C               Is there a genuine dispute or offsetting claim?

C.1            Applicable principles

  1. The principles concerning what constitutes a genuine dispute as to the existence or the amount of a demanded debt within the meaning of s 459H of the Corporations Act are well settled.  The principles are summarised in Malec Holdings Pty Ltd v Scotts Agencies Pty Ltd (in liq),[43] and were recently restated in MSA Renex Corp Pty Ltd v Create Environment Pty Ltd.[44]

    [43][2015] VSCA 330, [47]–[51].

    [44][2021] VSCA 178, [28].

  2. The Western Australian Supreme Court of Appeal reduced these principles to the following three propositions in CA & Associates Pty Ltd v Fini Group Pty Ltd:[45]

    1.The court’s function is to determine whether there is a genuine dispute; the court is not expected to undertake an extended inquiry or attempt to weigh the merits of the dispute.  It is not part of the court’s function to resolve the dispute. 

    2.It suffices if there is a ‘plausible contention’ requiring ‘further investigation’ — something that may be equated to the criterion of whether there is a ‘serious question to be tried’. 

    3.However, the applicant must establish that: (a) the dispute is bona fide and truly exists in fact; and (b) the grounds alleging the existence of the dispute are real and not spurious, hypothetical, illusory or misconceived.

    [45][2020] WASCA 31, [35] (Buss P and Vaughan JA) (citations omitted).

  3. As referred to in Re Simmoll,[46] these principles equally apply to the consideration of whether a statutory demand ought to be set aside for a genuine dispute, or whether a statutory demand ought to be set aside on the basis of an offsetting claim.  In the case of an offsetting claim, the following additional principles also apply:[47]

    (a)a genuine offsetting claim ‘means a claim on a cause of action advanced in good faith, for an amount claimed in good faith’.  In this context, ‘good faith’ means arguable on the basis of facts asserted with sufficient particularity to enable the Court to determine that the claim is not fanciful;

    (b)there must be some evidence to indicate the nature of the offsetting claim and the way in which it is calculated, including any loss which is said to arise;

    (c)however, it is not necessary to particularise the offsetting claim to the last ‘dollar and cent’.  The evidence need only be sufficient for the Court to make an estimate of the amount of the offsetting claim, which must be capable of being quantified in monetary terms.

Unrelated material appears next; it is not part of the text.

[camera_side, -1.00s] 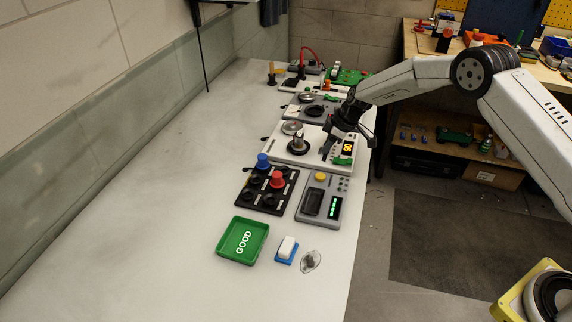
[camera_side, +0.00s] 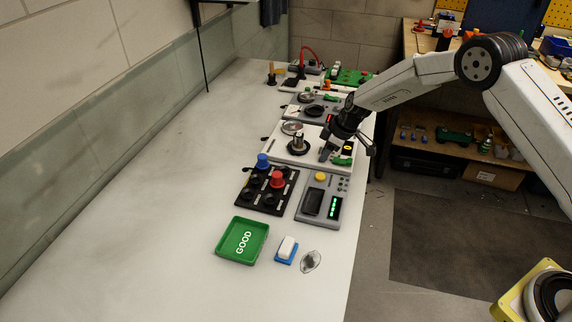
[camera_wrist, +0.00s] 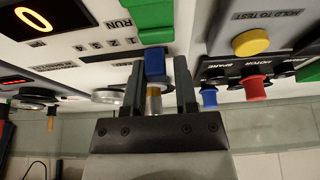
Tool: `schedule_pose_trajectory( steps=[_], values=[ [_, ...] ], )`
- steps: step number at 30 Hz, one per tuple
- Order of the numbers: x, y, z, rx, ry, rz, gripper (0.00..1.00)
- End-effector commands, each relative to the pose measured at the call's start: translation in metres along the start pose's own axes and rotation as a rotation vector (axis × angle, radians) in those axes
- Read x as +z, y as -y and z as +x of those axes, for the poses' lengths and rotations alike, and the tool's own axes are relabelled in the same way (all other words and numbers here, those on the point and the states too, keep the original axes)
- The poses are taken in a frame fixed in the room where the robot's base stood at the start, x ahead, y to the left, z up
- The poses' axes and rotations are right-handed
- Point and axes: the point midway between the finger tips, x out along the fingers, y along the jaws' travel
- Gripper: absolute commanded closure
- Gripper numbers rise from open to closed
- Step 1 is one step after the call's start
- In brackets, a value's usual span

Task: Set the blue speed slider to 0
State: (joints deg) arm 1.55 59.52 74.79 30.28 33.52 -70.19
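The blue slider knob (camera_wrist: 155,63) sits between the two fingers of my gripper (camera_wrist: 160,88) in the wrist view. The left finger is close beside it, and a gap shows on its right. The fingers stand apart. Whether the left finger touches the knob I cannot tell. The yellow display (camera_wrist: 35,18) on the white panel reads 0. In the side view my gripper (camera_side: 326,156) is low over the white panel (camera_side: 275,150), and hides the knob there. The display (camera_side: 348,148) is small beside it.
A silver post on a black disc (camera_side: 298,146) stands left of my gripper. Nearer are a black knob board with blue and red knobs (camera_side: 268,190), a grey panel with a yellow button (camera_side: 319,200) and a green GOOD tray (camera_side: 222,244). The left bench top is clear.

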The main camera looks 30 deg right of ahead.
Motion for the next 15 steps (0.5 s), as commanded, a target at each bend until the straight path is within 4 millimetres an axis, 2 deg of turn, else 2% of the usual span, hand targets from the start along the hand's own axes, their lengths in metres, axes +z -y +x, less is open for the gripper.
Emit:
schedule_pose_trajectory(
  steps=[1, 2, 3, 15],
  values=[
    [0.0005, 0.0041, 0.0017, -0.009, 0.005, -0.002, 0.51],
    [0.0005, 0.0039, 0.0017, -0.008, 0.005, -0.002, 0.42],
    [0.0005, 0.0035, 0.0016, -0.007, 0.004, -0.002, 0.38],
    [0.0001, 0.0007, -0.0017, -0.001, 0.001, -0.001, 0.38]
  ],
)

    [46]Re Simmoll (n 27). 

    [47]Ibid, [15] (citations omitted).

  4. The offsetting claim must be in respect of a cause of action which has already accrued and presently exists at the time the s 459G application is made, and cannot relate to a cause of action which is not presently in existence.[48]

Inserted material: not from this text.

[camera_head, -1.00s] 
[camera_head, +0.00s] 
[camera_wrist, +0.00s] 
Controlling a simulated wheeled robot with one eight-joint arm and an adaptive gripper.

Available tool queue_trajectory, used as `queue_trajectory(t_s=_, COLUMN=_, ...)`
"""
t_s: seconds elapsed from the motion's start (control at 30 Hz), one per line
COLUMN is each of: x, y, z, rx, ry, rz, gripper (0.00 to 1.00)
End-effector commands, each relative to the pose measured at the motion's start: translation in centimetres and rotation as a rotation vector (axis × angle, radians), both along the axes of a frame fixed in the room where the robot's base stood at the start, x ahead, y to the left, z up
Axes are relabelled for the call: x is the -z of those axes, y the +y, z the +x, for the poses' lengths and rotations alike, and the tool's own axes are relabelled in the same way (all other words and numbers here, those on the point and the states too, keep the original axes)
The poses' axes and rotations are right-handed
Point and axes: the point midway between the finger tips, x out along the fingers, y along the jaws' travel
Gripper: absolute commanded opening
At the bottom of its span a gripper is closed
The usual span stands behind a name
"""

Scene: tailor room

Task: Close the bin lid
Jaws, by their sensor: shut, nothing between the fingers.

    [48]Assaf’s Winding Up in Insolvency (n 29), [7.19], citing, inter alia Advance Ship Design Pty Ltd v DJ Ryan t/as Davis Collison Cave (1995) 16 ACSR 129 at 139.

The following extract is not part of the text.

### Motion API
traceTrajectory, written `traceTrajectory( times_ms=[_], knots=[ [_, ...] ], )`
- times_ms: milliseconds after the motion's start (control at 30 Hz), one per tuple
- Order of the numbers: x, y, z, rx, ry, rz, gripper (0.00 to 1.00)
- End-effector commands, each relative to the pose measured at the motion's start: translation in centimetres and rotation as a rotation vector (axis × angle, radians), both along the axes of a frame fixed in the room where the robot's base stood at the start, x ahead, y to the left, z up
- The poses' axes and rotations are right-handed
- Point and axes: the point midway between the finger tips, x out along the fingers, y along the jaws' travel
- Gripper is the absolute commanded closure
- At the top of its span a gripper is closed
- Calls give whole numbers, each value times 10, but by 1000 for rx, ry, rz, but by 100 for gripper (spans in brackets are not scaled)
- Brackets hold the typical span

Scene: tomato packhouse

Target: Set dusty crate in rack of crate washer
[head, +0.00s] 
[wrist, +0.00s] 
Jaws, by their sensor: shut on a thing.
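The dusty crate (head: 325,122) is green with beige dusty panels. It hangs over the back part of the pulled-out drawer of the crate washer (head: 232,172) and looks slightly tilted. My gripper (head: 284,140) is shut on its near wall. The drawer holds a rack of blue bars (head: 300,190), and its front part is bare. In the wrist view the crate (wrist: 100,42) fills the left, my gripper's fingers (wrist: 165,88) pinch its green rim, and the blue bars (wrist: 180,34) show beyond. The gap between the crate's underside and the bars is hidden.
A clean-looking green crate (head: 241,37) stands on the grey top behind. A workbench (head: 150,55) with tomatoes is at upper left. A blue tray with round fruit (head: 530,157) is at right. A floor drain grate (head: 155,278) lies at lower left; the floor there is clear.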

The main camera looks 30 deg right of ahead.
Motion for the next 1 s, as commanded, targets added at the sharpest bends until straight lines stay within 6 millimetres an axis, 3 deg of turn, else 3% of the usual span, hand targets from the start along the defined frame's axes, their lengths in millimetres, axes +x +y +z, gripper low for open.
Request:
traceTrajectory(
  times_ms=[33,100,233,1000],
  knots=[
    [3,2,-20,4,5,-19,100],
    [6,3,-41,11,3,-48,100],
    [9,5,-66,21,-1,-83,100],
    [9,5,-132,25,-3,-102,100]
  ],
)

C.2            Is there a genuine dispute or offsetting claim re the payment being a deposit?

  1. The plaintiff argued that there was a genuine dispute as to the existence or amount of the debt demanded.  The plaintiff claims that the shop drawings payment was intended to be in the nature of a deposit to enable the defendant to purchase materials, and that therefore the defendant was not entitled to the shop drawings payment in circumstances where no materials were purchased, no other work was undertaken on the project and the Subcontract was terminated.  The plaintiff contends that there is a genuine dispute as to the interpretation of the Subcontract with respect to the defendant’s entitlement to the shop drawings payment. 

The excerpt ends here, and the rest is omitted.